Records:
────────

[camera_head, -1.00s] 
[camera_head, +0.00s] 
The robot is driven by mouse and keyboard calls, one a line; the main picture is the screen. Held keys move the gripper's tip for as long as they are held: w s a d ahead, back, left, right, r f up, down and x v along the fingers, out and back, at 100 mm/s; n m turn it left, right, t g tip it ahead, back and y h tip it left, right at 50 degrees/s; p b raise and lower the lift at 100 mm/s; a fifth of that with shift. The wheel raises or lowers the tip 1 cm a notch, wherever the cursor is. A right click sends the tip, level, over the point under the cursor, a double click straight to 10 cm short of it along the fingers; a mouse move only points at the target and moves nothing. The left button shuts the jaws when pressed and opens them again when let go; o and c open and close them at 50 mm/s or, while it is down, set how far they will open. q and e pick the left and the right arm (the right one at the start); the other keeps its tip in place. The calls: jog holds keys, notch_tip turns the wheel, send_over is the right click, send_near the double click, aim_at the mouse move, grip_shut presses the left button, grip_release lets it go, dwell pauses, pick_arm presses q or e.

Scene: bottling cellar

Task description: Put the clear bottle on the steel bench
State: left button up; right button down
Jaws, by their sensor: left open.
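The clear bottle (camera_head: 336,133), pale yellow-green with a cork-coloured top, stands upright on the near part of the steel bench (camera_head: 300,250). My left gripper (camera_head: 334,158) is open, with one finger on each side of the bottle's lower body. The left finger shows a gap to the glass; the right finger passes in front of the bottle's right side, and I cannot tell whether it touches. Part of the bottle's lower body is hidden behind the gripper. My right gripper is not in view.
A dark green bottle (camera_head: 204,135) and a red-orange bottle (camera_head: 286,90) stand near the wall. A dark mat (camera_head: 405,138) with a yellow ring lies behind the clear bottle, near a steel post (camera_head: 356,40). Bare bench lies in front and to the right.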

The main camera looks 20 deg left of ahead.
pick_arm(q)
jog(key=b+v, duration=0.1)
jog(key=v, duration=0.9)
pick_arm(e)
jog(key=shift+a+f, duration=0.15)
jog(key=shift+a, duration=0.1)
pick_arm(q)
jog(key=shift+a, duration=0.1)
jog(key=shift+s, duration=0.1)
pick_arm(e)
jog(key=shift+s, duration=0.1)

────────

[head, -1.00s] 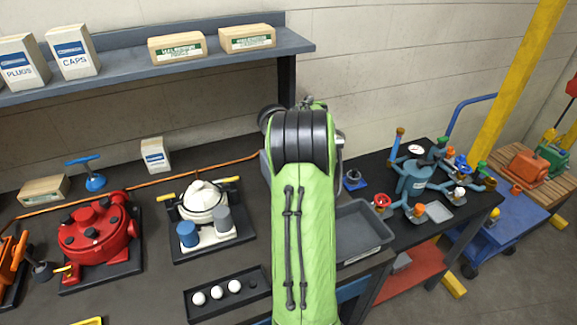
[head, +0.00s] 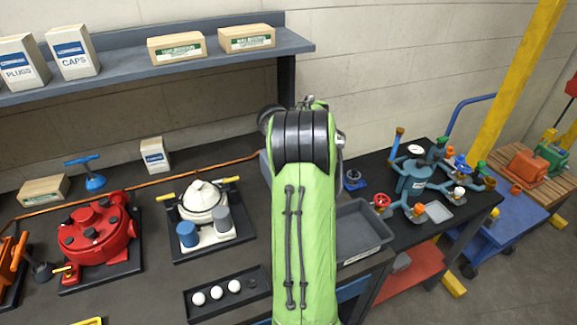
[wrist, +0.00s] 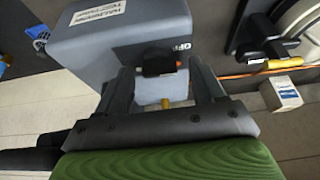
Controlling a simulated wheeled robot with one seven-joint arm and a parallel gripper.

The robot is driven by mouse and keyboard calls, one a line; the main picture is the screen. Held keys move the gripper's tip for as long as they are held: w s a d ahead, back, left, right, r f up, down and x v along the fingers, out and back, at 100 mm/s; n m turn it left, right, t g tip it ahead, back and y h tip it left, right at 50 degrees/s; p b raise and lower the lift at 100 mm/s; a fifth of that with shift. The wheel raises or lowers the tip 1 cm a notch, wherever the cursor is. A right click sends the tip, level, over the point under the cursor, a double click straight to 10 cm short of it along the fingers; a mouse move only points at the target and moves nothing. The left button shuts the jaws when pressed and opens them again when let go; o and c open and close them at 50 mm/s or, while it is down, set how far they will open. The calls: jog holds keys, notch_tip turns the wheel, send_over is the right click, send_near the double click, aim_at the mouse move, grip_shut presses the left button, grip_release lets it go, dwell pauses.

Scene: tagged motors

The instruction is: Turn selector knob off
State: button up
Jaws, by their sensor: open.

────────

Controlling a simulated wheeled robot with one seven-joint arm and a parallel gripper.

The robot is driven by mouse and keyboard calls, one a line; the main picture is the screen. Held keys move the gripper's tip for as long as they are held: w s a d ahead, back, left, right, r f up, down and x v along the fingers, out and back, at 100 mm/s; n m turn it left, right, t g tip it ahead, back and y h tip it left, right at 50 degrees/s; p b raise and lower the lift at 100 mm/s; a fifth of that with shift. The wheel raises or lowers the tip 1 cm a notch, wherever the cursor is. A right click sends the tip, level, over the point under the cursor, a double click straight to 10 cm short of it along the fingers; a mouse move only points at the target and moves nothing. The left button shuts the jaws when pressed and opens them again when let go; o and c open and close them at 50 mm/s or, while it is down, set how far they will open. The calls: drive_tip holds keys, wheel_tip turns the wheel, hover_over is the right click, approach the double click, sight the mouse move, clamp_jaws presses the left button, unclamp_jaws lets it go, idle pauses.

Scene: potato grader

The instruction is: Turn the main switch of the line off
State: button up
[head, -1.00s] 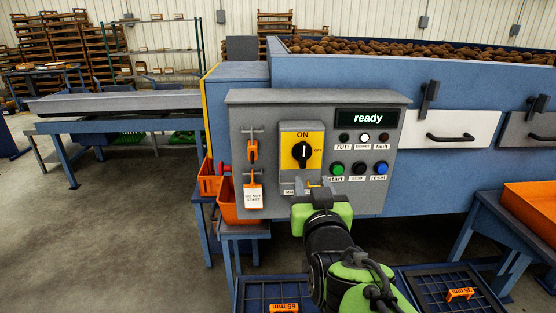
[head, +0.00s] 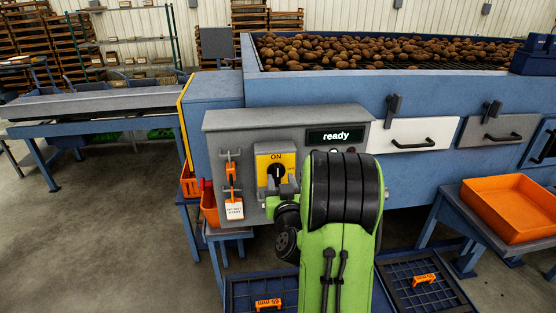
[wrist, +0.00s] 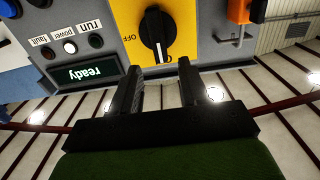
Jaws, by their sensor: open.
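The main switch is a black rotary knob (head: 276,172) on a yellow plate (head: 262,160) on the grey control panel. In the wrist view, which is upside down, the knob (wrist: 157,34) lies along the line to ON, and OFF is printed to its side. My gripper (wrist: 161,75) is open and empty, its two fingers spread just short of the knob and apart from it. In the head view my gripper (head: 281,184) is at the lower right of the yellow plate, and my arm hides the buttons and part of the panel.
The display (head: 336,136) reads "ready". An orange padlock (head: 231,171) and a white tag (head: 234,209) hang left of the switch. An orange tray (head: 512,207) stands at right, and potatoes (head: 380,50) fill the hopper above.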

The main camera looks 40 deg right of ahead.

────────

In the material above, how many lines hold the word "instruction"? Say only the number.

2